Quelque temps avant, en 1919, quand Pablo Casals retourne à Barcelone, il retrouve le même paysage musical regrettable qu’il avait laissé vingt ans plus tôt, lorsqu’il a quitté le pays pour consolider sa carrière de concertiste : un manque de musiciens professionnels et d’écoles de musique, qui plus est, conçues uniquement pour les plus aisés. Toutefois, le musicien avait matière à comparer et savait qu’une autre réalité était possible. Fort de son prestige et convaincu que la musique est un bien social qu’il faut promouvoir, il entreprend d’unifier les deux ou trois orchestres symphoniques de la ville et d’en créer un qui soit représentatif de Barcelone, avec des musiciens du pays, capable de créer des œuvres et de découvrir de nouveaux répertoires, ainsi que de maintenir une activité de concerts stable et de qualité au niveau européen.
Comme expliqué dans le chapitre précédent, la proposition génère de la méfiance et de la suspicion partout. Pablo Casals décide malgré tout de créer son propre orchestre, une initiative qui devient l’Orchestre Pau Casals. Il sélectionne lui-même les musiciens qui en font partie sur la base de leurs capacités musicales et de leur engagement envers le projet. Un conseil d’administration soutient le poids économique de l’orchestre, mais en attendant l’incorporation de plus de membres, Pablo Casals couvre l’ensemble des dépenses.
Le 13 octobre 1920, l’OPC fait ses débuts au Palau de la Música Catalana, à Barcelone. La formation est considérée comme le premier orchestre moderne du pays, à la fois pour sa façon de travailler avec des répétitions quotidiennes et régulières tout au long de l’année, une structure stable et professionnelle avec une volonté de former, la programmation de deux saisons annuelles et la présence de solistes et de chefs d’orchestre invités, que pour sa richesse, son courage et la cohérence de ses programmes artistiques.
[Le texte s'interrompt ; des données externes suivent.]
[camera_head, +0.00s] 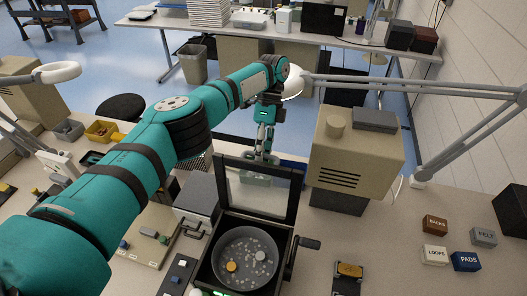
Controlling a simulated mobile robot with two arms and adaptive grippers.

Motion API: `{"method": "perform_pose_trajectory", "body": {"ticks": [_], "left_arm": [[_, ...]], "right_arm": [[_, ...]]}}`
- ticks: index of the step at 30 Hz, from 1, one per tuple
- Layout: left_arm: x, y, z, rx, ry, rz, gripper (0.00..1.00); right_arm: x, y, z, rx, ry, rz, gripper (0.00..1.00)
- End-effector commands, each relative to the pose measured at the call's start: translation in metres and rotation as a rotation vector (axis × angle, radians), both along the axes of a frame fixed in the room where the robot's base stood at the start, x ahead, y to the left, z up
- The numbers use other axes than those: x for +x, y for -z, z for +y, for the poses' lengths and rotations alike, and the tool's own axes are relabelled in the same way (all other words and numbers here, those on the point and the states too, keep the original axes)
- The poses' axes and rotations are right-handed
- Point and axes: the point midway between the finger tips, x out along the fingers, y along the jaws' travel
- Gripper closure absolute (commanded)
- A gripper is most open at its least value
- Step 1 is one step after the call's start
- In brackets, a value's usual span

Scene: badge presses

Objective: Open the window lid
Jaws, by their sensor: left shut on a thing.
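The window lid (296,190) is a dark frame around a clear pane, standing raised, close to upright, at the back of a black box (209,270). Inside the open box is a round grey dish (222,277) with an orange disc, a pale disc and small bits. My left gripper (262,157) reaches down from above and behind to the lid's top edge and is shut on it. The exact contact at the fingertips is small and hard to see. My right gripper is not in view.
A black handle (308,243) sticks out right of the box. A beige machine (355,155) stands behind right, a grey box (196,196) at left. Labelled blocks (434,255) lie at right. A lamp arm (470,135) crosses the upper right.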

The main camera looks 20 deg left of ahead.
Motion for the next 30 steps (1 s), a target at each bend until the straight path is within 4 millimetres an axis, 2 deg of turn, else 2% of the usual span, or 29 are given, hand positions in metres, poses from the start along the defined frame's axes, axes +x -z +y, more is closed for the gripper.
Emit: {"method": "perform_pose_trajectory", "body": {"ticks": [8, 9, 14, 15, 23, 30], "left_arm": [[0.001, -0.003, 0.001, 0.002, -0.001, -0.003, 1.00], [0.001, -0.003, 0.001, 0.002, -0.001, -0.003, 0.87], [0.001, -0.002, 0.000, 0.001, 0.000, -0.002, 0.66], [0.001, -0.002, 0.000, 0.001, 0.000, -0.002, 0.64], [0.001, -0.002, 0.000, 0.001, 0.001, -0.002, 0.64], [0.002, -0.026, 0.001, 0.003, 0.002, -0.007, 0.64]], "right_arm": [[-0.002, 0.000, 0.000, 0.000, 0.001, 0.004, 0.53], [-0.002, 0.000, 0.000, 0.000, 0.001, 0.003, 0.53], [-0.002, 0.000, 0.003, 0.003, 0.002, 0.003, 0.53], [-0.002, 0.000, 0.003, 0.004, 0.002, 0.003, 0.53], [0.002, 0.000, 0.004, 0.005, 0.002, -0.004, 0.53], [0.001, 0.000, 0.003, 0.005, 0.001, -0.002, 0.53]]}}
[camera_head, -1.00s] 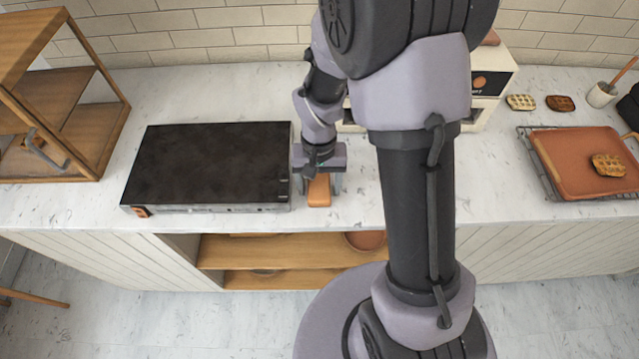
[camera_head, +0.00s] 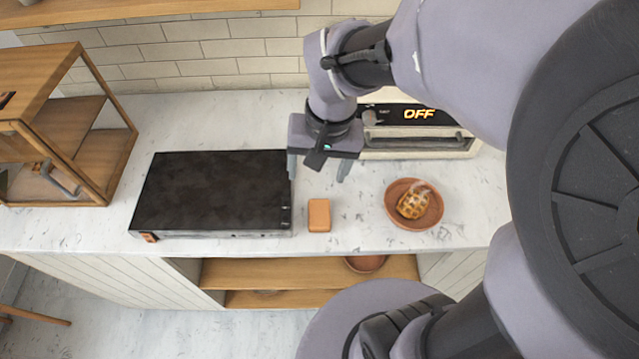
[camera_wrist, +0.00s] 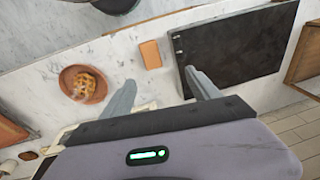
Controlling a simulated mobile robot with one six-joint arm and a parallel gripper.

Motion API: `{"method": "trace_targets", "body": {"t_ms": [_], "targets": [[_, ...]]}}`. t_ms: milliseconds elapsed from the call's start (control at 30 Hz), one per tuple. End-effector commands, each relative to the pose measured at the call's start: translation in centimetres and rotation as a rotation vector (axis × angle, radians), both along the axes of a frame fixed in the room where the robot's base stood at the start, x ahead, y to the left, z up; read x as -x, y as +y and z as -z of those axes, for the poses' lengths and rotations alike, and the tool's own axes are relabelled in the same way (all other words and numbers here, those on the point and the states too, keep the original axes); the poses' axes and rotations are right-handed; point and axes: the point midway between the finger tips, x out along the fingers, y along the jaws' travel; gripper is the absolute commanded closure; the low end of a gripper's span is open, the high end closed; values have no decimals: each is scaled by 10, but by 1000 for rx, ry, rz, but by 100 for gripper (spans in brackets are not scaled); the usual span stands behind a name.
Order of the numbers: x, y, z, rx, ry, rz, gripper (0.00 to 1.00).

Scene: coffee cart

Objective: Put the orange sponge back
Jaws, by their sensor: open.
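The orange sponge (camera_head: 319,215) lies flat on the marble counter, just right of the black griddle (camera_head: 215,190). It also shows in the wrist view (camera_wrist: 150,54), apart from my fingers. My gripper (camera_head: 318,168) is open and empty, raised above the counter and behind the sponge in the head view. In the wrist view both fingers of my gripper (camera_wrist: 160,90) are spread wide with nothing between them.
A terracotta plate (camera_head: 390,212) with a waffle (camera_head: 413,203) stands right of the sponge. A toaster oven (camera_head: 418,130) reading OFF is behind. A wooden display case (camera_head: 95,150) stands at left. An open shelf (camera_head: 300,272) is below the counter. Bare counter surrounds the sponge.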

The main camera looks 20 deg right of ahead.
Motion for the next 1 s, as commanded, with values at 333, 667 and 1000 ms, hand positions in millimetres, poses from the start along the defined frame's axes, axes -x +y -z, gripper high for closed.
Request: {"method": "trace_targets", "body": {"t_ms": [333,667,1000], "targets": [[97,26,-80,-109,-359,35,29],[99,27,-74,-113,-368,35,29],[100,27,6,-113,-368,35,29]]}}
Alors que nous célébrons le centenaire de sa fondation, laissez-nous vous montrer dans cet article dans quelle mesure l’Association ouvrière de concerts peut être considérée comme la dimension sociale de l’orchestre. Pour cela, vous devez toutefois connaître quelques détails d’organisation.
La fin de la Première Guerre mondiale avait laissé une Europe vaincue, une circonstance dont l’industrie catalane a su tirer profit. À Barcelone, les gains obtenus grâce l’activité industrielle ont été investis dans la construction: on entame la construction de l’Eixample et de nombreux quartiers ouvriers, les travaux du métro sont lancés et, surtout, on commence les travaux sur les hauteurs de Montjuic en vue de l’Exposition Universelle de 1929, et tout cela entraîne une forte demande de main-d’œuvre. La capitale catalane a doublé sa population en peu de temps, mais en raison d’un manque de planification, la plupart des nouveaux arrivants ont dû vivre dans des conditions très difficiles, même misérables, qui offraient à peine de quoi survivre.
Pablo Casals était conscient de la situation et aussi de la difficulté, voire de l’impossibilité, d’écouter de la musique symphonique sans payer un billet de concert, surtout à une époque où il n’y avait pas encore de station de radio à Barcelone. Pour cette raison, l’OPC offrait dès que possible des concerts matinaux à des prix réduits dans les différentes salles de la ville. Cependant, la volonté du maître allait plus loin, car pour lui la musique représentait un facteur de changement social. Et sans engagement, aucun changement n’est possible. Les concerts de charité étaient satisfaisants, mais n’apportaient rien de nouveau à la société. En 1925, alors que l’OPC est à l’aise financièrement, Pablo Casals lance un nouveau défi social et culturel :
« Ce que je souhaitais, c’était une Association spécifique pour les ouvriers, régie et dirigée par les mêmes ouvriers qui la composent. Très souvent, les ouvriers restent en marge de la vie musicale. Je ne voulais pas que cela se produise dans mon pays. Je voulais que les hommes et les femmes qui passent tant d’heures dans les usines, les entrepôts et les bureaux, puissent également participer à la vie musicale et dans des conditions leur permettant de s’ouvrir à de nouveaux horizons, et d’enrichir leur esprit »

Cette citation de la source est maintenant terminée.